Senators who fret about war on terror are playing...


March 10, 2002

Senators who fret about war on terror are playing politics

In the months since the Sept. 11 attacks, President Bush and his Cabinet secretaries have repeatedly stated that we will do whatever it takes and go wherever necessary to ensure such attacks never take place again.

I was therefore bewildered after reading Jules Witcover's column regarding senators Robert C. Byrd, Tom Daschle and Kent Conrad ("Democrats ask tough questions about war," Opinion Commentary, March 4).

Mr. Witcover states, "Grumbling is finally being heard about the president's expansion of objectives of capturing or killing bin Laden and his al-Qaida network to broader goals." The column's whole premise is that the president's objectives are "expanding" from a very narrow focus to an all-encompassing global assault.

I'm not sure what vacuum Mr. Witcover and the senators have been in for the last six months, but the president made it clear to me that his objective is making sure that these barbarians are dealt with once and for all, and that this war will be worldwide in scope.

The senators' caterwauling about exit strategies and expense is laughable in light of their silence about our open-ended babysitting mission in the former Yugoslavia. And can you imagine the Republicans questioning President Roosevelt about exit strategies after Pearl Harbor?

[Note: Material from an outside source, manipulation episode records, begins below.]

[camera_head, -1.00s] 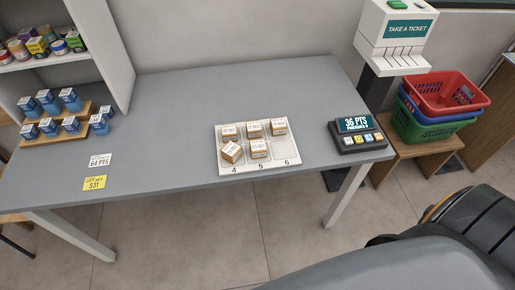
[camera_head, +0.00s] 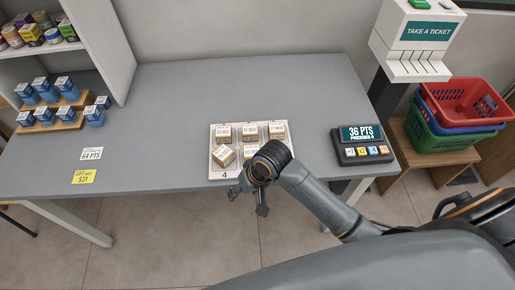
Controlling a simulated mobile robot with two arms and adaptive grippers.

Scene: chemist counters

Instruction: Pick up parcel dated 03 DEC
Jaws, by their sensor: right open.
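Several small brown parcels with white labels sit in a white tray (camera_head: 217,174) with numbered compartments on the grey table. The back row holds parcels at left (camera_head: 223,134), middle (camera_head: 250,134) and right (camera_head: 277,131). In the front row, a tilted parcel (camera_head: 223,156) lies at left and another parcel (camera_head: 250,152) is in the middle, partly covered by my arm. The labels are too small to read their dates surely. My right gripper (camera_head: 249,200) is open and empty at the tray's front edge, apart from the parcels. The front right compartment is hidden by my arm.
A points display with coloured buttons (camera_head: 361,145) stands right of the tray. A ticket machine (camera_head: 424,45) and stacked baskets (camera_head: 462,103) stand beyond the right end. The table's middle is clear.

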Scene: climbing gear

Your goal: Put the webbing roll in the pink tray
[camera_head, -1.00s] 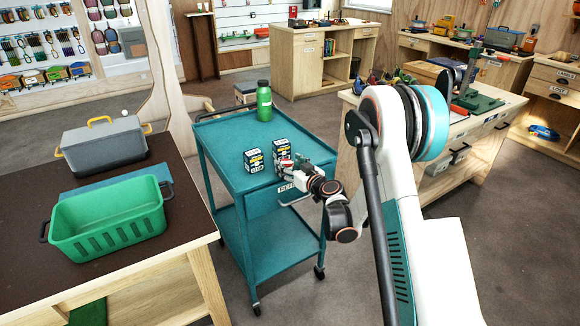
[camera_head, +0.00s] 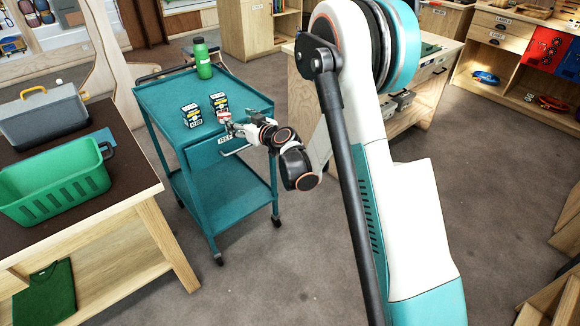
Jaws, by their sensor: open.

I think most Americans see this situation for precisely what it is: three senators playing the worst form of partisan politics because they are concerned about a president who has the overwhelming support of the American people and are afraid of what that might translate to in the fall elections.

Michael Bagliani


Finish work in Afghanistan before opening new fronts

The Sun's editorial "The battle is joined" (March 5) was thought-provoking and very well reasoned. Perhaps the most compelling line concerned the current administration "in consultation with no one" finding new fronts around the world to expand the fight. This is scary stuff.

As the editorial suggested, we need to finish the work in Afghanistan, which will involve horror enough, before taking on military commitments elsewhere.

Velva Grebe


If others don't get a raise, why should state lawmakers?

The article "Assembly is poised to accept pay raise" (March 6) missed a crucial point. Forget the arguments about whether the senators and delegates are full-time or part-time employees. Forget that they have not had a pay raise in such a long time. The only question is: Would any of them quit if they did not get this automatic 38 percent increase?

I do not think any of them would give up their very powerful positions or the fringe benefits that go with the job. There are just too many benefits to the office that make up for a pay raise or the lack of one.

And why should the legislators get richer when denying state employees and judges similar benefits?

I firmly believe they should get the same percentage raises as all other state employees and should actually have to vote for them, even in an election year.

Jerry Todd


Put those who can't vote in charge of redistricting

I'm a registered Independent and I offer a novel proposal: Rather than have the party in power (which in Maryland seems always to be the Democrats) plan the redistricting, why not assign the task to convicted felons (who have surrendered their right to vote).

This would at least lend an air of credibility to the result.

David H. Madden


Saudi plan would leave Israel very vulnerable

The world should not be fooled by the Saudi peace plan ("Saudi peace plan draws doubts from Arabs, Israelis," March 4).

The pre-1967 Israeli border that it would recognize would cut so deeply into Israel that it would leave only an 8-mile stretch of land between its border and the Mediterranean Sea at Israel's narrowest point. It would not take much to launch an attack at that point and cut Israel in half.

The line also would cut Jerusalem in half and put the Western (Wailing) Wall into Arab hands again. The world needs to be reminded how Jordan destroyed Jewish synagogues, cemeteries and other holy places when it controlled that area between 1948 and 1967.

Given the state of affairs today, the Saudi plan guarantees the easy destruction of Israel, not peace.

Zev Griner


Church needs to examine its leadership, not gay priests

Instead of screening for gays ("Priesthood reforms necessary to stop pedophile scandals," March 3), maybe Vatican officials should screen for people who would send known child molesters to unsuspecting parishes, again and again.

Mark L. Szczybor


Land purchase protects access to public resources

The Sun's editorial on the Bay Ridge Trust's plan to combine private funds with state funds to purchase land and prevent development missed the point ("The 100-acre wood," Feb. 27).